Friday, Jul. 14, 1961
Sic Transit
"It's working like a Swiss watch right now." That, last week, was the judgment of a top member of the team that developed the Navy's navigation satellite Transit IVA. Following three earlier Transits that suffered from minor but decisive bugs (e.g., a burst battery), Transit IVA, launched last fortnight, is doing its electronic job better than anyone had hoped. Though planned as an experimental model, it will become a regular part of the navigation-satellite system if it continues to work well.
Transit's intricate workings [TIME, July 7] depend on an electronic system that ground stations can "inject" with information enabling the satellite to tell where it is on its orbit. Ships with proper equipment (a precision receiver and a computer) can pinpoint the moment when the satellite comes closest to them, how far away it is, and in what direction. From this information, the computer can quickly deduce the ship's position.

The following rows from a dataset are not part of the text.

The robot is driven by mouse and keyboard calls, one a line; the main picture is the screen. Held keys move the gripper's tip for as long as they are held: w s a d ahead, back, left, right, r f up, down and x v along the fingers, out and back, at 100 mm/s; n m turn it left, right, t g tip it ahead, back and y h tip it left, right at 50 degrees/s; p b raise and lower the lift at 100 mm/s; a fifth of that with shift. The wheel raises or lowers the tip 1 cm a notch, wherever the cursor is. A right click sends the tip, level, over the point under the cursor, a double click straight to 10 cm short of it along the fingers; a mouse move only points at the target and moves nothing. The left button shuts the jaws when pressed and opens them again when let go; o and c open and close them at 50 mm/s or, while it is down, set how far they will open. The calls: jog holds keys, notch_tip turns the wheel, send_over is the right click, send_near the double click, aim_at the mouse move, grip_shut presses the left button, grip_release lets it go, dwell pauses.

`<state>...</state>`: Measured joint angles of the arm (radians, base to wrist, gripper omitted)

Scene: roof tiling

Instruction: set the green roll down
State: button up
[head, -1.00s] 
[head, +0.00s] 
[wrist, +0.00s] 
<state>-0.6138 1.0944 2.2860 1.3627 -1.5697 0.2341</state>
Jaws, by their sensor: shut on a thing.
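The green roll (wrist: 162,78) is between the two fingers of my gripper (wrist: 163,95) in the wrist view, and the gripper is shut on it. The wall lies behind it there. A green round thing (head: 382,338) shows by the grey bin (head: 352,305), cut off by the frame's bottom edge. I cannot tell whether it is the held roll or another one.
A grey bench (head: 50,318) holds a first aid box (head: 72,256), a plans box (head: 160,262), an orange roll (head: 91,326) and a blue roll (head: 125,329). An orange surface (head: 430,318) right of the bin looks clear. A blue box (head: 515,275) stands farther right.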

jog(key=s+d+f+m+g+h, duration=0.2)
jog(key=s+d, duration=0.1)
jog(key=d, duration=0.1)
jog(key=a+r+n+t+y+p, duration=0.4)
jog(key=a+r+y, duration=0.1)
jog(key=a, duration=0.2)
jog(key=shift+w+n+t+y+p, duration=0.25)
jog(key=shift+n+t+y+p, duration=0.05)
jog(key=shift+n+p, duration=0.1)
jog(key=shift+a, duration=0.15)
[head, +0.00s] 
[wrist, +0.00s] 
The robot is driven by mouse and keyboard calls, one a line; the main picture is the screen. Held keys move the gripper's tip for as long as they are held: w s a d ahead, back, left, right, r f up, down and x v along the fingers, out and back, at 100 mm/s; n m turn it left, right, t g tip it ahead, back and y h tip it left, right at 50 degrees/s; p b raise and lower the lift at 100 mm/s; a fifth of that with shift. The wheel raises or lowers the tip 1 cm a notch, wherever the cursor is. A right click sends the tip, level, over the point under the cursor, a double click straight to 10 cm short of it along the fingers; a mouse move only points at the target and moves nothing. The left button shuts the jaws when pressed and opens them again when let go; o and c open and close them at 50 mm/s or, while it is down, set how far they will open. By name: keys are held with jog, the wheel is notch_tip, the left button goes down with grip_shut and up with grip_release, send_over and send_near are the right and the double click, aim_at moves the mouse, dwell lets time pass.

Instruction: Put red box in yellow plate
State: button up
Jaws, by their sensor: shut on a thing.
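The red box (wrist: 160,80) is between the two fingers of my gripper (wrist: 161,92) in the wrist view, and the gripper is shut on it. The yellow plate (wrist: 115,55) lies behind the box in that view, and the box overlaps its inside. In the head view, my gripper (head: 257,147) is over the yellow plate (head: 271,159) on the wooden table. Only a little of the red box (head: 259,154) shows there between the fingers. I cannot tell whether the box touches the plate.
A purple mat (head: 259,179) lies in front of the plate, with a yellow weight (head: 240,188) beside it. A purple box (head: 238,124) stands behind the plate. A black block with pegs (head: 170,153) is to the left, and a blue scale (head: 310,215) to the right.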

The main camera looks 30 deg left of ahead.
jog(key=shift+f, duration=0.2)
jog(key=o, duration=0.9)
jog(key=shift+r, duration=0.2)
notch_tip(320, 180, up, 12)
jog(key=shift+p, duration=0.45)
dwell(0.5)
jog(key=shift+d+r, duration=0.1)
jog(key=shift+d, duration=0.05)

Transit is being injected with information on schedule, has proved its efficiency by giving land stations their already known positions. So far, it has not told any ships where they are on the ocean, but only because no ship at sea has the proper receiving equipment. Probably the first to get such equipment will be the nuclear submarines. When they poke a whip antenna above the surface to listen to Transit they will be able to tell where they are within 600 ft. A navigator who shoots the sun or stars with a sextant in good weather does an excellent job if he gets a fix that is accurate within one and a half miles.
Since a single navigation satellite cannot cover the whole earth, the Navy plans to have four of them in operation by October 1962. Revolving on polar orbits, they will divide the earth into quadrants. By that time authorized ships will be equipped to use them as guides across the world's oceans.